# WHAT TO DO
Show every line of the records below that contains the word "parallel".

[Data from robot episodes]
"""
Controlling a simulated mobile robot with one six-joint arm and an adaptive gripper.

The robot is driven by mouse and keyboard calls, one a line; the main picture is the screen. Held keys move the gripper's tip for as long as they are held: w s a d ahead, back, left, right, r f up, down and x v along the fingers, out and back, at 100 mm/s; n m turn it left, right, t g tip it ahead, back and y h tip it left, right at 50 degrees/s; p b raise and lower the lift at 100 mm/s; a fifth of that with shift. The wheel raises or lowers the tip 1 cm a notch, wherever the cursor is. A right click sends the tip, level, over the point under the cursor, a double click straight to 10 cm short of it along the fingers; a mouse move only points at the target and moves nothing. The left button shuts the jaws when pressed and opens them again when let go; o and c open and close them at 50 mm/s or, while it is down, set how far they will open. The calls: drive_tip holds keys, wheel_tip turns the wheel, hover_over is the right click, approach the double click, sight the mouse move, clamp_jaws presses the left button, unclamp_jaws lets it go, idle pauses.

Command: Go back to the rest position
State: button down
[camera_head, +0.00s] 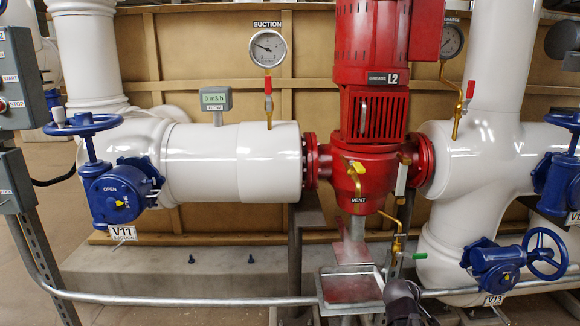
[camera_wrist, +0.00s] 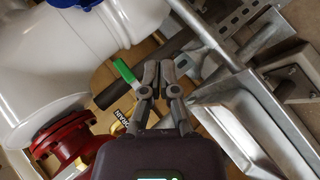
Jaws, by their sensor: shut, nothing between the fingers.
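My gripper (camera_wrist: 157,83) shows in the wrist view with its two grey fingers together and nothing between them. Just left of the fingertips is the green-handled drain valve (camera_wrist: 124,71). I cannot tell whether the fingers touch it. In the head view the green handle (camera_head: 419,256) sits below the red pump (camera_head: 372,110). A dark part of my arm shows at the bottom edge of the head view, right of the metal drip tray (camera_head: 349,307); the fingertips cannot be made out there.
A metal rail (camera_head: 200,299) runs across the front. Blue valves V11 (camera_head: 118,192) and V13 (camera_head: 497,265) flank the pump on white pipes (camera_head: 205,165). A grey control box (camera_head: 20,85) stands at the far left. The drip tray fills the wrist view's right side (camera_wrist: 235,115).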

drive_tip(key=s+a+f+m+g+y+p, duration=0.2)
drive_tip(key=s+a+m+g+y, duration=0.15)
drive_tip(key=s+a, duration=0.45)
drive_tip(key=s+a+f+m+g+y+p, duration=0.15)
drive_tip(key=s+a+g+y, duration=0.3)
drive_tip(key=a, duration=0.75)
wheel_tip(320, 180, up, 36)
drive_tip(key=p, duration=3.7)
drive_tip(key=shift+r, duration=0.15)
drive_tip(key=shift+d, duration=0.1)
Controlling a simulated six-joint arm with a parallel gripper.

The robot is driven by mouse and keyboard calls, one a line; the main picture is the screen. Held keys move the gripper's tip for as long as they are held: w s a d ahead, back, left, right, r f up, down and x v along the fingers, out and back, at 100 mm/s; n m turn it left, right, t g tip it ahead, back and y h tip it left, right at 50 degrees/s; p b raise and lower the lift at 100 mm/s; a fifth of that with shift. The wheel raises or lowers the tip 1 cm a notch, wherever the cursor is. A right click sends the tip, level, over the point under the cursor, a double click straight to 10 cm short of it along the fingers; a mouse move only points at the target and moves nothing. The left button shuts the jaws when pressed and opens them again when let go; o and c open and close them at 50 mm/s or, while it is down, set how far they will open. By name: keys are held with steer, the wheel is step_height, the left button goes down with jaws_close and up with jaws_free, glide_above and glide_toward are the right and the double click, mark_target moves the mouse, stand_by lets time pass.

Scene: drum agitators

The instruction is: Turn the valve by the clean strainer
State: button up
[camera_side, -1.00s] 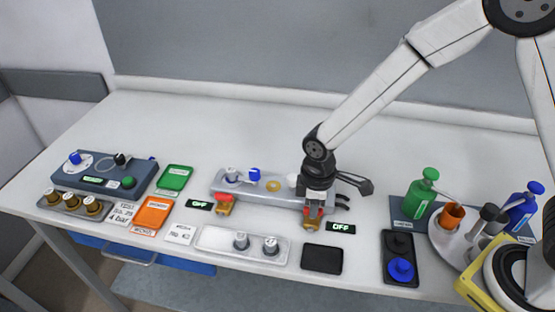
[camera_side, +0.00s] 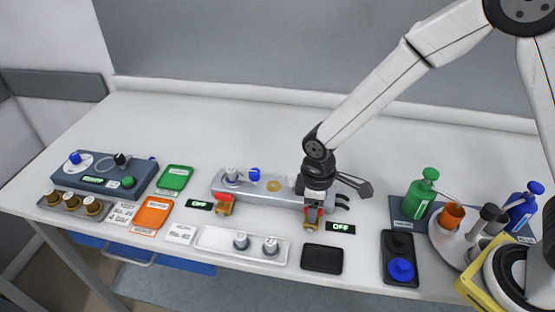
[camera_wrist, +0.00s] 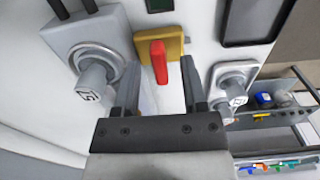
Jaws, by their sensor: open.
"""
"""
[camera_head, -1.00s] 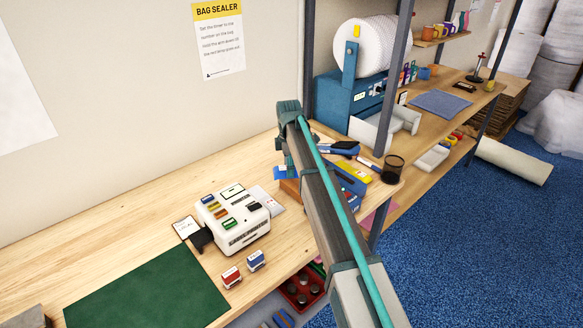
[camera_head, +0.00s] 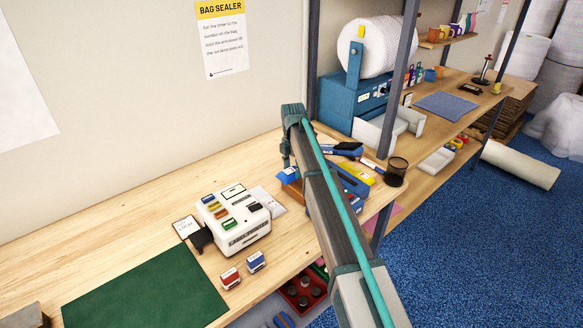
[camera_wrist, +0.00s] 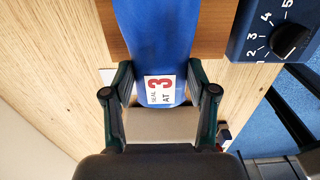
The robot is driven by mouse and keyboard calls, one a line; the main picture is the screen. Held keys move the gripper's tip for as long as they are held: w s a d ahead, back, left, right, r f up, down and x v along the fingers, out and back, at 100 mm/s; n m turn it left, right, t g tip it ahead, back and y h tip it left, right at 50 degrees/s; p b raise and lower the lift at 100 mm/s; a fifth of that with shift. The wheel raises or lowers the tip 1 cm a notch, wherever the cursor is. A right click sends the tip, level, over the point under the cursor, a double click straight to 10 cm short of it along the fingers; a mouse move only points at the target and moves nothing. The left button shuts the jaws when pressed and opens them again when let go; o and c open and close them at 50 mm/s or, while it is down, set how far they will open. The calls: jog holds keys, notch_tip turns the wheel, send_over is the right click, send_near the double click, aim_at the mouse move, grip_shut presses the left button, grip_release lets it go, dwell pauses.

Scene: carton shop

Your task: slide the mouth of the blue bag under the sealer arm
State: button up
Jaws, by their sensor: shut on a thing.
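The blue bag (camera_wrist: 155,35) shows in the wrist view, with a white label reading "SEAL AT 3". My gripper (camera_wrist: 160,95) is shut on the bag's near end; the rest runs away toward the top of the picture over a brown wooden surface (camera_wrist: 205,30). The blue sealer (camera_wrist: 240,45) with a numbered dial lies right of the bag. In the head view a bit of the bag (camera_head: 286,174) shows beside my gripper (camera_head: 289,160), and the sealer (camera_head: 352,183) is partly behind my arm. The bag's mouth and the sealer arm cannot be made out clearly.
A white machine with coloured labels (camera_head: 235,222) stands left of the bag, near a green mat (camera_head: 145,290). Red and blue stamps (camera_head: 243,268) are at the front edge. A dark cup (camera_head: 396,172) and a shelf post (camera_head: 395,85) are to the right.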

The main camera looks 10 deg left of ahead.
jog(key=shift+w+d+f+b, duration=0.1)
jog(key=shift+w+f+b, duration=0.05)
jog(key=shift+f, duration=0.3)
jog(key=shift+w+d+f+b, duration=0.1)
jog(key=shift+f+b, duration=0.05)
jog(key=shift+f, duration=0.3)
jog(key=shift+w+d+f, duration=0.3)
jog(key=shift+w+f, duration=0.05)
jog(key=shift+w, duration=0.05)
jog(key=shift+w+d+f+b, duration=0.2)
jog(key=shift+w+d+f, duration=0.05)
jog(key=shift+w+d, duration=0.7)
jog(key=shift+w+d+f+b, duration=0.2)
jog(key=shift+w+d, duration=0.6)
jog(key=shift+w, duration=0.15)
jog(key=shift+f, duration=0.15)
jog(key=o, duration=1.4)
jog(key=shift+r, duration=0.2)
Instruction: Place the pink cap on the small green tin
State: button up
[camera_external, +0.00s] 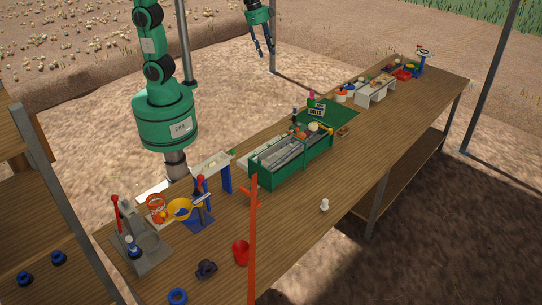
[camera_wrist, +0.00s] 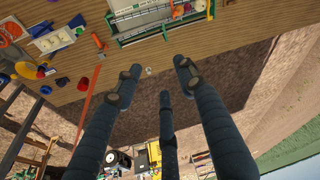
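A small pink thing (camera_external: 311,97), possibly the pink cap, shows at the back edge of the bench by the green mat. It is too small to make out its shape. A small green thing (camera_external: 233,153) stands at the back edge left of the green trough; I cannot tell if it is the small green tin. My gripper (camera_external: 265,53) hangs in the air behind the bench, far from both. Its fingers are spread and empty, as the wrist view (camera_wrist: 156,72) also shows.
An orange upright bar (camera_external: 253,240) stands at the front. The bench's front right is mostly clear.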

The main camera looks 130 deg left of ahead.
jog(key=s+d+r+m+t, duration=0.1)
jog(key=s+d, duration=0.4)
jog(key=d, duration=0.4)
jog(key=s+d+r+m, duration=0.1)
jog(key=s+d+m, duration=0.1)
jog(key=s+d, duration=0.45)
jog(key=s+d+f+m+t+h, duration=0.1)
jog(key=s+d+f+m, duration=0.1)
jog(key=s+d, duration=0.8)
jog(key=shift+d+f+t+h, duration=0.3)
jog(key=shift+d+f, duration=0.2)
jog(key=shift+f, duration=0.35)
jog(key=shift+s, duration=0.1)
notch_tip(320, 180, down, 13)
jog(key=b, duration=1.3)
"""
"""
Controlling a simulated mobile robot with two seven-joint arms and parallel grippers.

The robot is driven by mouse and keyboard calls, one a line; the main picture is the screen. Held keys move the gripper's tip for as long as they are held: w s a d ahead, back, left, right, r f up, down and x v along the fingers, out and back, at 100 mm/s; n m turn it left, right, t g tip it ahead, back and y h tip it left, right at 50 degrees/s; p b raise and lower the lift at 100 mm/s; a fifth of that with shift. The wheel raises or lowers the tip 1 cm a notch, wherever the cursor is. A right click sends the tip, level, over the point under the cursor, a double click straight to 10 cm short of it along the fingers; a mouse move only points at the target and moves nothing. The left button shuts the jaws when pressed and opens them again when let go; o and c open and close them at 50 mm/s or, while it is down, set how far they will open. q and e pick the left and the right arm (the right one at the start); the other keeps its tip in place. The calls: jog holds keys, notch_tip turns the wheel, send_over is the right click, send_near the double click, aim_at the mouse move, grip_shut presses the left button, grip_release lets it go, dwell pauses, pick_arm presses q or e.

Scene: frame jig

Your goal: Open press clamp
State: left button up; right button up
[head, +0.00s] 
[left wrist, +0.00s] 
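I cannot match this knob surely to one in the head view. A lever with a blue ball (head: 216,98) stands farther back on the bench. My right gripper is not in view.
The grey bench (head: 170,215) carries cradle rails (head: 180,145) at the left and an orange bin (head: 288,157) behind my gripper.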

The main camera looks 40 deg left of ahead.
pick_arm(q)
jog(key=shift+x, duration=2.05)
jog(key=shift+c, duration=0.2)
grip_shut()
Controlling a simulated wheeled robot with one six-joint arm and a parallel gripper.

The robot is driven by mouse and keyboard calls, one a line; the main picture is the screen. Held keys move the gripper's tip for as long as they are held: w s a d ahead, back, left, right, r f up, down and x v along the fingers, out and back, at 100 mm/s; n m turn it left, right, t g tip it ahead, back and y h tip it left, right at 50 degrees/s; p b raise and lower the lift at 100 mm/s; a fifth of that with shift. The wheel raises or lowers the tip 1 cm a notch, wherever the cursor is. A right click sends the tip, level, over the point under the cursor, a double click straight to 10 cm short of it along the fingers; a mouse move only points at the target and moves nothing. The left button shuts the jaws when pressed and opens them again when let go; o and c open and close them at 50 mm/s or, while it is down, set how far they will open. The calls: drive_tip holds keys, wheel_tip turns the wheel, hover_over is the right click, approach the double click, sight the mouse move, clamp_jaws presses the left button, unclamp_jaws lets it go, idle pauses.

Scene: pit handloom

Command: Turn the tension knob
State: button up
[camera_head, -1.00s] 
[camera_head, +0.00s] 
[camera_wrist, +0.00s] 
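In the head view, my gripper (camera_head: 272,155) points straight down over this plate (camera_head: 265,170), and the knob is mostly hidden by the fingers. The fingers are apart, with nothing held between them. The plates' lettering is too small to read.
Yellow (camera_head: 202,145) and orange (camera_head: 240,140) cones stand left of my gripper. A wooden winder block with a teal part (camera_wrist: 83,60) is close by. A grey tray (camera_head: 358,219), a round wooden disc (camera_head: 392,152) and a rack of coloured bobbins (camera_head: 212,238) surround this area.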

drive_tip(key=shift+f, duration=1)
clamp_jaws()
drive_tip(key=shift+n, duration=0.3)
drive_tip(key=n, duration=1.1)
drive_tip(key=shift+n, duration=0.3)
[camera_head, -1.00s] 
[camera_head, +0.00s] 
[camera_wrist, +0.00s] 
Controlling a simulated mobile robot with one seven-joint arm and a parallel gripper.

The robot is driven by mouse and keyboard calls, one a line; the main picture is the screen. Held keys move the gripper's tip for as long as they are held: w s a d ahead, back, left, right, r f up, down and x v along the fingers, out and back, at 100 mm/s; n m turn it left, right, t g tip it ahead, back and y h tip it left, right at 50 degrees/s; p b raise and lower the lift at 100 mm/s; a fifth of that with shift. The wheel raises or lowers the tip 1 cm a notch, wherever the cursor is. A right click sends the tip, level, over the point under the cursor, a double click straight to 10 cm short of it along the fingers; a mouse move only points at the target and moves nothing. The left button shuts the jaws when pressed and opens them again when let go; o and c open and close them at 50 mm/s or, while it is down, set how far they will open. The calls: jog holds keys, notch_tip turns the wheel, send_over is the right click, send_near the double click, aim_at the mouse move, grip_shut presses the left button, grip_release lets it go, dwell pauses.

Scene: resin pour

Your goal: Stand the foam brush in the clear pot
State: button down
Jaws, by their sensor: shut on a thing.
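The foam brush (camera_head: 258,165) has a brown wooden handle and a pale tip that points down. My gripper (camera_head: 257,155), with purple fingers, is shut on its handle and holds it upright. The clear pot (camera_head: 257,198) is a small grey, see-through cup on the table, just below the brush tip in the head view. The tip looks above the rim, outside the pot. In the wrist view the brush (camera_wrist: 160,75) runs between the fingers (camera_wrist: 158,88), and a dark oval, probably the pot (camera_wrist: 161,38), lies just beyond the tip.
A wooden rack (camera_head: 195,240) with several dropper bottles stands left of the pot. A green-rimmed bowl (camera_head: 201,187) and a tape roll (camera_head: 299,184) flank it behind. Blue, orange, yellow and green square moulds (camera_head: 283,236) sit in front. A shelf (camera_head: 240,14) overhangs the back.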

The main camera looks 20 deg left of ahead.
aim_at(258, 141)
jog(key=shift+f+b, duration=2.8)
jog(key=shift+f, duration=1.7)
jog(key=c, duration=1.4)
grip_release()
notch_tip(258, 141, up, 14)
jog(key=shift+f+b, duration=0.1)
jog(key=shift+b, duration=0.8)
"""
# REPLY
Controlling a simulated six-joint arm with a parallel gripper.
Controlling a simulated mobile robot with two seven-joint arms and parallel grippers.
Controlling a simulated wheeled robot with one six-joint arm and a parallel gripper.
Controlling a simulated mobile robot with one seven-joint arm and a parallel gripper.

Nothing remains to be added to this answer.